## RAW DATA
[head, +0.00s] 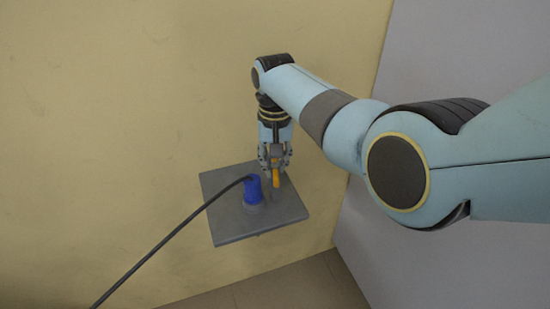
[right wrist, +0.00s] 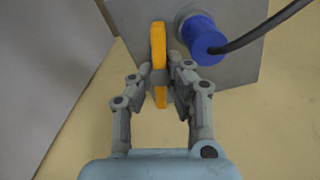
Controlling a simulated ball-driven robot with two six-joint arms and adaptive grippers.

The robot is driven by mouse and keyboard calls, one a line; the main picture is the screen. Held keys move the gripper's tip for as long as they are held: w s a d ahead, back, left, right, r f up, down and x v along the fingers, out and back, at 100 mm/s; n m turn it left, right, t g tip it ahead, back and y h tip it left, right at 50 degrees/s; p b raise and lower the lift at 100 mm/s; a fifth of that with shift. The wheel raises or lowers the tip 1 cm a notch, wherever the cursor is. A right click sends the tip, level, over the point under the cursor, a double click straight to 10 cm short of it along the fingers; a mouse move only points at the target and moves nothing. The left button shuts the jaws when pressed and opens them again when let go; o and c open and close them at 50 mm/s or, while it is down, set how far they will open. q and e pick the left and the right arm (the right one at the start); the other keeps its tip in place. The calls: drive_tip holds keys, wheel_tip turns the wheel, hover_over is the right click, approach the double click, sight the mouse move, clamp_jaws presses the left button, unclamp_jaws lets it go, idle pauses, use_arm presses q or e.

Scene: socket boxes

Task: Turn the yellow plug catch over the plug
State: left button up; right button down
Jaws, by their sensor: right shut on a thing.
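The yellow plug catch (right wrist: 158,45) is a flat bar that stands between the fingers of my right gripper (right wrist: 157,90) in the right wrist view. The gripper is shut on it. In the head view the catch (head: 276,178) shows just below my right gripper (head: 274,168). The blue plug (right wrist: 203,38) sits in a grey round socket (right wrist: 187,13), beside the catch and apart from it. In the head view the plug (head: 252,188) stands left of the catch, with a black cable leaving it. My left gripper is not in view.
The grey socket plate (head: 285,213) carries the socket and stands out against the yellow wall (head: 120,120). The black cable (head: 165,240) runs from the plug to the lower left. A grey wall (head: 440,60) is at the right.

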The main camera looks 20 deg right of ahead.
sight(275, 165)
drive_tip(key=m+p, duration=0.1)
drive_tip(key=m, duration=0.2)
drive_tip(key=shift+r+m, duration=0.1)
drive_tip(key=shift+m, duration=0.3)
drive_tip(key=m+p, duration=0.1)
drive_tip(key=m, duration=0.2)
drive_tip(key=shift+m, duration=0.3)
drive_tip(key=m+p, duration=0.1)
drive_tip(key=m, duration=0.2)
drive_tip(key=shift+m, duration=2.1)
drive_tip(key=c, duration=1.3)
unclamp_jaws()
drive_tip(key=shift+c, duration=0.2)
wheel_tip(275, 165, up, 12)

## WORK TO BE COMPLETED
Leave the pictures out and reproduce exactly the lines from the top of the listing above through the line with "Controlling a simulated".

## IN RESPONSE
[head, +0.00s] 
[right wrist, +0.00s] 
Controlling a simulated ball-driven robot with two six-joint arms and adaptive grippers.

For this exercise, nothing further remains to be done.